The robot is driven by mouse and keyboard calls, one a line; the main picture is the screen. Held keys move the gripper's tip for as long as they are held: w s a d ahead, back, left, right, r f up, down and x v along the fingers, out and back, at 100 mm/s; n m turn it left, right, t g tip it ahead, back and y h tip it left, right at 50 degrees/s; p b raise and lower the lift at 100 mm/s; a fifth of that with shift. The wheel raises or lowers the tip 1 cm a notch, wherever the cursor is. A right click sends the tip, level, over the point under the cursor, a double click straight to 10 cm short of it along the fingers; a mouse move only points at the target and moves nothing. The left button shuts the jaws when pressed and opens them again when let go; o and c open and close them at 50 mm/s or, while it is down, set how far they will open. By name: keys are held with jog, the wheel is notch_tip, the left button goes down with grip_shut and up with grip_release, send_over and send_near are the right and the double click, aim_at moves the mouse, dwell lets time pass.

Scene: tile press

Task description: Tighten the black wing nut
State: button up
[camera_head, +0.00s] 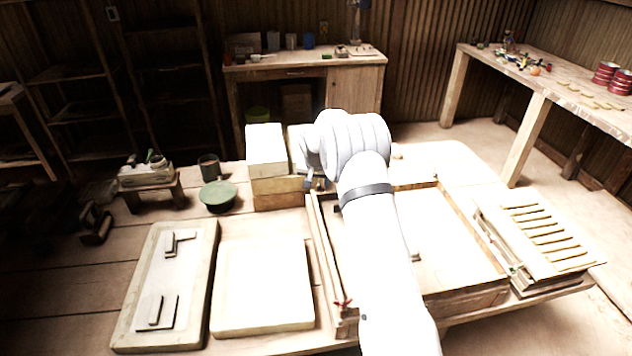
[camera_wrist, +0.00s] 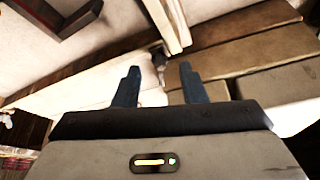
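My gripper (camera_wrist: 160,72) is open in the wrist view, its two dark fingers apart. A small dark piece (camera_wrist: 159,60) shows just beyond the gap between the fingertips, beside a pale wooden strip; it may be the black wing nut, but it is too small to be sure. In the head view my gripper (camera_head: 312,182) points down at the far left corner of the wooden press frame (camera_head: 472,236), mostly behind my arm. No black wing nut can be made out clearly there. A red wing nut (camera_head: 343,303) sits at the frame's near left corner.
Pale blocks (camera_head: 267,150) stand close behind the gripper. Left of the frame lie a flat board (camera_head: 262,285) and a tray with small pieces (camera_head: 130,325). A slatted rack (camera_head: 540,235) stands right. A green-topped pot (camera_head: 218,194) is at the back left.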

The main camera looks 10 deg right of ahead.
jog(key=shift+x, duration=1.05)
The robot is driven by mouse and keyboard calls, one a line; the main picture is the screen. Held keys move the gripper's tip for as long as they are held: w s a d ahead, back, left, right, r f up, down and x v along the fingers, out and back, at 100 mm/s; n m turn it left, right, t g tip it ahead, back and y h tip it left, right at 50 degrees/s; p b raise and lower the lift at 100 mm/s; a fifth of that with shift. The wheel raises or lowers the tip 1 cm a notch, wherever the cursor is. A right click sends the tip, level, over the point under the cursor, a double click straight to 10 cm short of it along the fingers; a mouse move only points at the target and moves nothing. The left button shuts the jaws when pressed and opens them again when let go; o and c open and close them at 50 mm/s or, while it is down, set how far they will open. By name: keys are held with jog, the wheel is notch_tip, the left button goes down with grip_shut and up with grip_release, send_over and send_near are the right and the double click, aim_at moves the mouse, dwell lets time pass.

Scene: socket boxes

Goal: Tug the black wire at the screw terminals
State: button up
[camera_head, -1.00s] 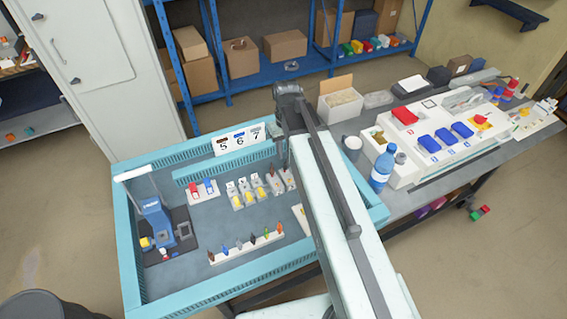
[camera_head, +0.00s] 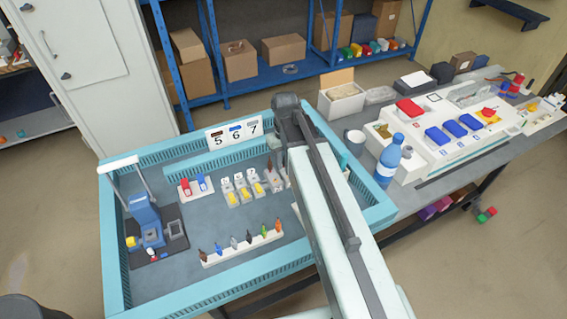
________________________
EXERCISE DETAILS: Quote each line of the listing exactly, but leave the pictures out.

SOLUTION:
The robot is driven by mouse and keyboard calls, one a line; the main picture is the screen. Held keys move the gripper's tip for as long as they are held: w s a d ahead, back, left, right, r f up, down and x v along the fingers, out and back, at 100 mm/s; n m turn it left, right, t g tip it ahead, back and y h tip it left, right at 50 degrees/s; p b raise and lower the lift at 100 mm/s; a fifth of that with shift. The wheel raises or lowers the tip 1 cm a notch, wherever the cursor is. A right click sends the tip, level, over the point under the cursor, a double click straight to 10 cm short of it along the fingers; a mouse move only points at the target and moves nothing. The left button shuts the jaws when pressed and opens them again when let go; o and c open and close them at 50 mm/s or, while it is down, set how far they will open. By name: keys are held with jog, the wheel is notch_tip, the left button goes down with grip_shut and up with grip_release, send_over and send_near are the right and the double click, aim_at moves the mouse, dwell lets time pass.

Scene: tile press

Task description: Tighten the black wing nut
State: button up
[camera_head, +0.00s] 
[camera_wrist, +0.00s] 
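My gripper (camera_wrist: 160,72) is open in the wrist view, its two dark fingers apart. A small dark piece (camera_wrist: 159,60) shows just beyond the gap between the fingertips, beside a pale wooden strip; it may be the black wing nut, but it is too small to be sure. In the head view my gripper (camera_head: 312,182) points down at the far left corner of the wooden press frame (camera_head: 472,236), mostly behind my arm. No black wing nut can be made out clearly there. A red wing nut (camera_head: 343,303) sits at the frame's near left corner.
Pale blocks (camera_head: 267,150) stand close behind the gripper. Left of the frame lie a flat board (camera_head: 262,285) and a tray with small pieces (camera_head: 130,325). A slatted rack (camera_head: 540,235) stands right. A green-topped pot (camera_head: 218,194) is at the back left.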

The main camera looks 10 deg right of ahead.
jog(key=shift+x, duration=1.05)
The robot is driven by mouse and keyboard calls, one a line; the main picture is the screen. Held keys move the gripper's tip for as long as they are held: w s a d ahead, back, left, right, r f up, down and x v along the fingers, out and back, at 100 mm/s; n m turn it left, right, t g tip it ahead, back and y h tip it left, right at 50 degrees/s; p b raise and lower the lift at 100 mm/s; a fifth of that with shift. The wheel raises or lowers the tip 1 cm a notch, wherever the cursor is. A right click sends the tip, level, over the point under the cursor, a double click straight to 10 cm short of it along the fingers; a mouse move only points at the target and moves nothing. The left button shuts the jaws when pressed and opens them again when let go; o and c open and close them at 50 mm/s or, while it is down, set how far they will open. By name: keys are held with jog, the wheel is notch_tip, the left button goes down with grip_shut and up with grip_release, send_over and send_near are the right and the double click, aim_at moves the mouse, dwell lets time pass.

Scene: socket boxes

Goal: Tug the black wire at the screw terminals
State: button up
[camera_head, -1.00s] 
[camera_head, +0.00s] 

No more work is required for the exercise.